▸ Directions for this task
Only the lines starting at the one with "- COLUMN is" and ending at the one with "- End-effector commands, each" should be copied, exactly and with both ends kept.

□ □ □

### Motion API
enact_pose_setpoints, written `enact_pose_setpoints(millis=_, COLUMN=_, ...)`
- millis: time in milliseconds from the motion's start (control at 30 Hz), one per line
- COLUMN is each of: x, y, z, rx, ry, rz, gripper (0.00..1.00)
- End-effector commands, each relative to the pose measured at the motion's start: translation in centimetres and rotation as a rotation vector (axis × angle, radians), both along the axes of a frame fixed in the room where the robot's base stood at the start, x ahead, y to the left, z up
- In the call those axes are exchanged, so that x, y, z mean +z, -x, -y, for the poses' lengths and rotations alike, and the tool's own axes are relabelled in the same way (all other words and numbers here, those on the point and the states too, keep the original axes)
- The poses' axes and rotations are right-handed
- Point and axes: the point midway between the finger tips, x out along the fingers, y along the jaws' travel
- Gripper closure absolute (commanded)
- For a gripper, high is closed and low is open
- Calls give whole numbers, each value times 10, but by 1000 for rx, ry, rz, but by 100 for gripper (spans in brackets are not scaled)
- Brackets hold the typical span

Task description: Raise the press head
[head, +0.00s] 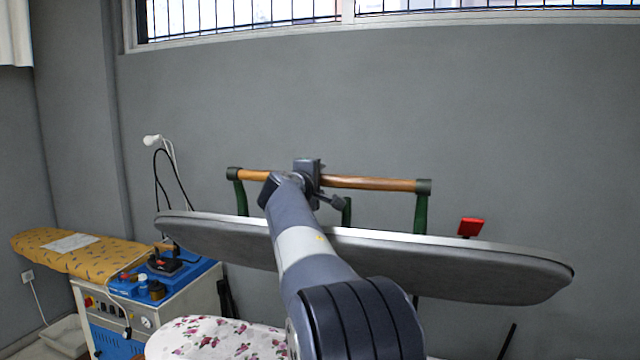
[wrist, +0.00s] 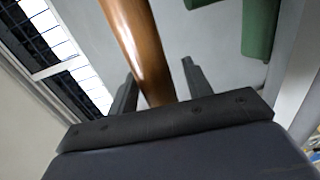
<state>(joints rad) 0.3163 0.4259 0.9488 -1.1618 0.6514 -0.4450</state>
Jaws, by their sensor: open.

□ □ □

▸ Response for this exercise
- COLUMN is each of: x, y, z, rx, ry, rz, gripper (0.00..1.00)
- End-effector commands, each relative to the pose measured at the motion's start: translation in centimetres and rotation as a rotation vector (axis × angle, radians), both along the axes of a frame fixed in the room where the robot's base stood at the start, x ahead, y to the left, z up

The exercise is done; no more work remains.